Given an array of numbers a[0], a[1], ..., a[n-1], we get queries of the kind:

output k-th largest number in the range a[i], a[i+1], ..., a[j]

Can these queries be answered in polylogarithmic time (in n) per query? If not, is it possible to average results and still get a good amortized complexity?

EDIT: this can be solved using persistent segment trees http://blog.anudeep2011.com/persistent-segment-trees-explained-with-spoj-problems/

  • Is k a constant across queries? – Fred Foo Oct 10 '14 at 12:28
  • no, k is varying – iggy Oct 10 '14 at 13:39
  • I don't understand the proposed solution in the blog post you linked, and I think it's wrong. I understand how the solution works with one-sided queries, but not two-sided queries. – Buck Shlegeris Jun 20 '16 at 5:50
  • @BuckShlegeris two sided is just a difference of one sided queries – iggy Jun 20 '16 at 21:11
  • No, it's not. In the array [100, 101, 102, 103], the second-largest element between indexes 2 and 4 is definitely not the second-largest element between 0 and 4 minus the second largest element between 0 and 2. – Buck Shlegeris Jun 20 '16 at 21:40
up vote 4 down vote accepted

Yes, these queries can be answered in polylog time if O(n log n) space is available.

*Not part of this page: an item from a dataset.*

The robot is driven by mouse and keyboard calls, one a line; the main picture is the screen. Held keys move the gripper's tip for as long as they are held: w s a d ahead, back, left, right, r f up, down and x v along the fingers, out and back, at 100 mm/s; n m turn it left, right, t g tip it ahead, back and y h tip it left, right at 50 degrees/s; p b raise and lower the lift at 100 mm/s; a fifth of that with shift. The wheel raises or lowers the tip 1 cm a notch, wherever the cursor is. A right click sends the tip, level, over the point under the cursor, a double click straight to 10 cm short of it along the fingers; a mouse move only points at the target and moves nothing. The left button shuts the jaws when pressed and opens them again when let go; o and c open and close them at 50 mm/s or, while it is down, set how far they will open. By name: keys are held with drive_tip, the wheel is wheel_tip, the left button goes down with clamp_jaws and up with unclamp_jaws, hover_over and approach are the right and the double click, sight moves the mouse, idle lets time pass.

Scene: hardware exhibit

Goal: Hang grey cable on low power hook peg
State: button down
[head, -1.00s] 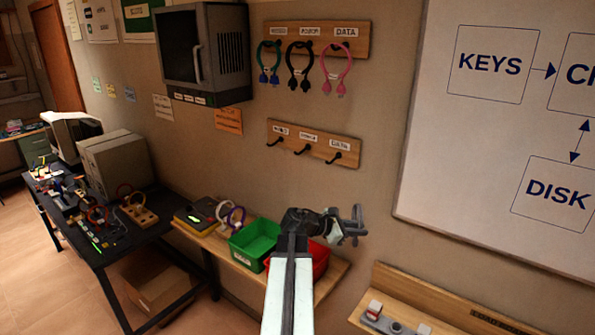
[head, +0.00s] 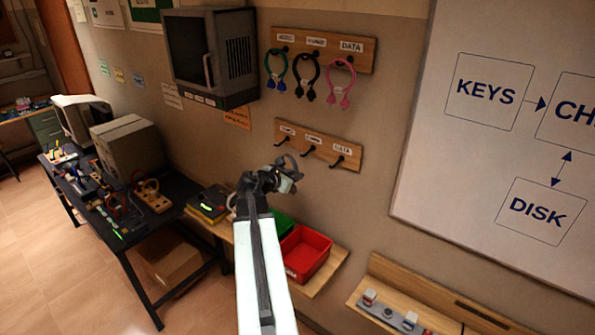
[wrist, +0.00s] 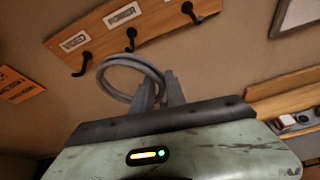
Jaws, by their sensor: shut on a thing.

Preprocess given array by constructing segment tree with depth log(n). So that leaf nodes are identical to source array, next-depth nodes contain sorted 2-element sub-arrays, next level consists of 4-element arrays produced by merging those 2-element arrays, etc. In other words, perform merge sort but keep results of each merge step in separate array. Here is an example:

root:   | 1   2   3   5   5   7   8   9 |
        | 1   2   5   8 | 3   5   7   9 |
        | 1   5 | 2   8 | 7   9 | 3   5 |
source: | 5 | 1 | 2 | 8 | 7 | 9 | 5 | 3 |

To answer a query, split given range (into at most 2*log(n) subranges). For example, range [0, 4] should be split into [0, 3] and [4], which gives two sorted arrays [1 2 5 8] and [7]. Now the problem is simplified to finding k-th element in several sorted arrays. The easiest way to solve it is nested binary search: first use binary search to choose some candidate element from every array starting from largest one; then use binary search in other (smaller) arrays to determine rank of this candidate element. This allows to get k-th element in O(log(n)^4) time. Probably some optimization (like fractional cascading) or some other algorithm could do this faster...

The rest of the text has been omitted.